++++ Data block ++++

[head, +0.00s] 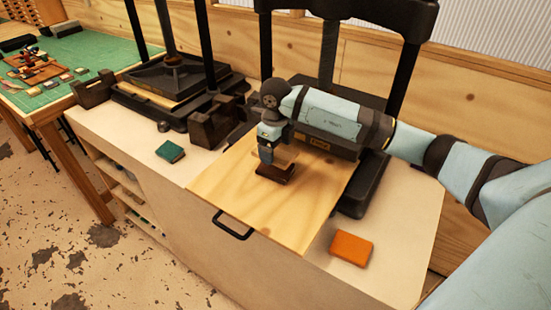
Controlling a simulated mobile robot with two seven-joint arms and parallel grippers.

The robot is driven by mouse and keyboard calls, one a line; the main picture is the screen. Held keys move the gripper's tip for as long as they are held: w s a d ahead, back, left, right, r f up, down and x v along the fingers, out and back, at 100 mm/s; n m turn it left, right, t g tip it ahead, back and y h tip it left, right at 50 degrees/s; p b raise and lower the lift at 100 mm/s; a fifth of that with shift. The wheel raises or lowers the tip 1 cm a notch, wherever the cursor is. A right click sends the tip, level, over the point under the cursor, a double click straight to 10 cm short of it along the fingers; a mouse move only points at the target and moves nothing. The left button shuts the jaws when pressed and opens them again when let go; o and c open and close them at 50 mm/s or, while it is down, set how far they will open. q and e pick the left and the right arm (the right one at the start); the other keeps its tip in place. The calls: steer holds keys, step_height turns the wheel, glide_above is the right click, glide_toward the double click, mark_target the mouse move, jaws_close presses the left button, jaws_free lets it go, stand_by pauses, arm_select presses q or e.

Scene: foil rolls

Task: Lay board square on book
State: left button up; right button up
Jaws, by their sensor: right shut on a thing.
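A small dark brown book (277,174) lies on the light plywood bed of the near press. My right gripper (266,158) points down just above it. It is shut on what looks like a small pale wooden board (286,154), whose colour blends with the plywood behind. My gripper's fingers hide part of the board. I cannot tell whether the board touches the book or is square to it. My left gripper is not in view.
The plywood bed (215,190) has a black handle (232,226) at its front. An orange book (351,248) lies right of it, a teal book (170,151) left. A second black press (175,88) stands behind left. A green mat (75,62) with small items covers another table.

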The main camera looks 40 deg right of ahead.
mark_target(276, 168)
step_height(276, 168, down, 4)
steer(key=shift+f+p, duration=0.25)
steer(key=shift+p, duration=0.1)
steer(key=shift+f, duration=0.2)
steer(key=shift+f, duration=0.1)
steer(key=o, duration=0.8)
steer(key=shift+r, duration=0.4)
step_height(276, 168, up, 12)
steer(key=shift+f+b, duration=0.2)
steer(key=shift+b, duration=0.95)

++++

▶ **Task to complete**
Repeat the listing in full and exactly. Leave any pictures out.

▶ **The response**
[head, +0.00s] 
Controlling a simulated mobile robot with two seven-joint arms and parallel grippers.

The robot is driven by mouse and keyboard calls, one a line; the main picture is the screen. Held keys move the gripper's tip for as long as they are held: w s a d ahead, back, left, right, r f up, down and x v along the fingers, out and back, at 100 mm/s; n m turn it left, right, t g tip it ahead, back and y h tip it left, right at 50 degrees/s; p b raise and lower the lift at 100 mm/s; a fifth of that with shift. The wheel raises or lowers the tip 1 cm a notch, wherever the cursor is. A right click sends the tip, level, over the point under the cursor, a double click straight to 10 cm short of it along the fingers; a mouse move only points at the target and moves nothing. The left button shuts the jaws when pressed and opens them again when let go; o and c open and close them at 50 mm/s or, while it is down, set how far they will open. q and e pick the left and the right arm (the right one at the start); the other keeps its tip in place. The calls: steer holds keys, step_height turns the wheel, glide_above is the right click, glide_toward the double click, mark_target the mouse move, jaws_close presses the left button, jaws_free lets it go, stand_by pauses, arm_select presses q or e.

Scene: foil rolls

Task: Lay board square on book
State: left button up; right button up
Jaws, by their sensor: right shut on a thing.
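A small dark brown book (277,174) lies on the light plywood bed of the near press. My right gripper (266,158) points down just above it. It is shut on what looks like a small pale wooden board (286,154), whose colour blends with the plywood behind. My gripper's fingers hide part of the board. I cannot tell whether the board touches the book or is square to it. My left gripper is not in view.
The plywood bed (215,190) has a black handle (232,226) at its front. An orange book (351,248) lies right of it, a teal book (170,151) left. A second black press (175,88) stands behind left. A green mat (75,62) with small items covers another table.

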The main camera looks 40 deg right of ahead.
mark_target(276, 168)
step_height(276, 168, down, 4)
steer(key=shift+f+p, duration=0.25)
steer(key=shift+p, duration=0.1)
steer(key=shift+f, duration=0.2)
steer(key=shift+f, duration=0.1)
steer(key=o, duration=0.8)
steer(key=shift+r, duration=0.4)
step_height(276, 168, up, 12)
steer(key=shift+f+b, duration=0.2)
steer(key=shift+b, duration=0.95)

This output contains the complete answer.